>> Begin MATERIAL PROVIDED

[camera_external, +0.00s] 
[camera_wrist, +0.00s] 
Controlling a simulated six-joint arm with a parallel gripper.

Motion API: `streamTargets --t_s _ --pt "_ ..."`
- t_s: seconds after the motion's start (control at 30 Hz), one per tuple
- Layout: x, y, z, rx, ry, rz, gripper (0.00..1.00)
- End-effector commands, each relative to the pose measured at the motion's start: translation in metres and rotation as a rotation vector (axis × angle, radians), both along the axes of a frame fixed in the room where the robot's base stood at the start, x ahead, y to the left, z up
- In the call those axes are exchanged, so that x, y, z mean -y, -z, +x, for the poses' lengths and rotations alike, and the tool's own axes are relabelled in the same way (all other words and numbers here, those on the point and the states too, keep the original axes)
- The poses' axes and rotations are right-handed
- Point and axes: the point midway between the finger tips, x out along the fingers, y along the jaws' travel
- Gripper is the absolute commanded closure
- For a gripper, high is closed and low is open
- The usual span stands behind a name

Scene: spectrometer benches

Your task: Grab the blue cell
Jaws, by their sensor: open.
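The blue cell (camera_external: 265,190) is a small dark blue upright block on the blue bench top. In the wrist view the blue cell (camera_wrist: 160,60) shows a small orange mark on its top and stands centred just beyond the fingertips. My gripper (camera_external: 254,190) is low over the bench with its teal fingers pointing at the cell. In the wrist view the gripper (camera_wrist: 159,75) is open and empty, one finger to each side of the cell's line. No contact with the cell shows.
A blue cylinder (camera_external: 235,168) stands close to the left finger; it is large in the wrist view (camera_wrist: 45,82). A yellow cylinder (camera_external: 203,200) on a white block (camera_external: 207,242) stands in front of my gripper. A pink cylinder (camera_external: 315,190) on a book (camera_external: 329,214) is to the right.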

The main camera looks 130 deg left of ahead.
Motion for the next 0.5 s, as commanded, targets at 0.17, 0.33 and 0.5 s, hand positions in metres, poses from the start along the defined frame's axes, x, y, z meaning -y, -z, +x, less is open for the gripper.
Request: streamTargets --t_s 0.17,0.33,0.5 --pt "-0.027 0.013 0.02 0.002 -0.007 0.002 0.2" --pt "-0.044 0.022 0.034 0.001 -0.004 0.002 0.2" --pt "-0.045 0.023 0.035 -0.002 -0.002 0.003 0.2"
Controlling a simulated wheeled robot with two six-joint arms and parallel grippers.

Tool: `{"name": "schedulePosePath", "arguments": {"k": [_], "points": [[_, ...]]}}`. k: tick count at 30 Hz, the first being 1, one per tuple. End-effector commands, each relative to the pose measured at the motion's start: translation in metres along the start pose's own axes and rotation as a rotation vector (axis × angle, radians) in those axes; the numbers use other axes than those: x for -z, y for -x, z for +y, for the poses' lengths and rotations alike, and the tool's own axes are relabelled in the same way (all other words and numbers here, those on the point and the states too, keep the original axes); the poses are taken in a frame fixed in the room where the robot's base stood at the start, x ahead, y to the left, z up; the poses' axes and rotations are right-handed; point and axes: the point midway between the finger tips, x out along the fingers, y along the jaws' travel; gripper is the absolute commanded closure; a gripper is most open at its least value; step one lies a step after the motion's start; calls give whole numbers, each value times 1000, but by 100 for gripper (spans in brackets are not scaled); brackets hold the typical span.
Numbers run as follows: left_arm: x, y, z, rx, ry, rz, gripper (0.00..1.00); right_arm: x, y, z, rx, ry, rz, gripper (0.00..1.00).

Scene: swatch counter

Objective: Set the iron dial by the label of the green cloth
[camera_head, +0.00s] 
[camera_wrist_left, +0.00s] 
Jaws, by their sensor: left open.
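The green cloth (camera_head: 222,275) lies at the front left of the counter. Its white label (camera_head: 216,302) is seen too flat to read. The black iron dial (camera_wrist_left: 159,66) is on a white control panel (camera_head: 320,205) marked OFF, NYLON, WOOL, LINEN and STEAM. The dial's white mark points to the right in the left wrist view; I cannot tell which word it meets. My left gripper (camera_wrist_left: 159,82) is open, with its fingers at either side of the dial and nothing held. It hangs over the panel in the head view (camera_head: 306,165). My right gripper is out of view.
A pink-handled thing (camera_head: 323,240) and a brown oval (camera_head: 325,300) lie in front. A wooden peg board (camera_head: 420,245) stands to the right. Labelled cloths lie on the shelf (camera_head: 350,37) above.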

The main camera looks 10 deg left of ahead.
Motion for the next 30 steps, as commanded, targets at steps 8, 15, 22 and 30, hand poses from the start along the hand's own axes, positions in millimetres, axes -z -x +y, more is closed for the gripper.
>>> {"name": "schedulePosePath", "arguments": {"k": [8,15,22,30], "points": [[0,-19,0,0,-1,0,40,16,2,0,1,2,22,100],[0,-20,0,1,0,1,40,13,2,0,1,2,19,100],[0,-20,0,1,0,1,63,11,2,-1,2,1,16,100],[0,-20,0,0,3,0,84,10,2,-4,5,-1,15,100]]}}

>> End MATERIAL PROVIDED

*GIVEN INSTRUCTION:*
Give the lines again, exactly as they stand, from the beginning of the data through the line with "- End-effector commands, each".

*SOLUTION FOR THIS PROBLEM:*
[camera_external, +0.00s] 
[camera_wrist, +0.00s] 
Controlling a simulated six-joint arm with a parallel gripper.

Motion API: `streamTargets --t_s _ --pt "_ ..."`
- t_s: seconds after the motion's start (control at 30 Hz), one per tuple
- Layout: x, y, z, rx, ry, rz, gripper (0.00..1.00)
- End-effector commands, each relative to the pose measured at the motion's start: translation in metres and rotation as a rotation vector (axis × angle, radians), both along the axes of a frame fixed in the room where the robot's base stood at the start, x ahead, y to the left, z up

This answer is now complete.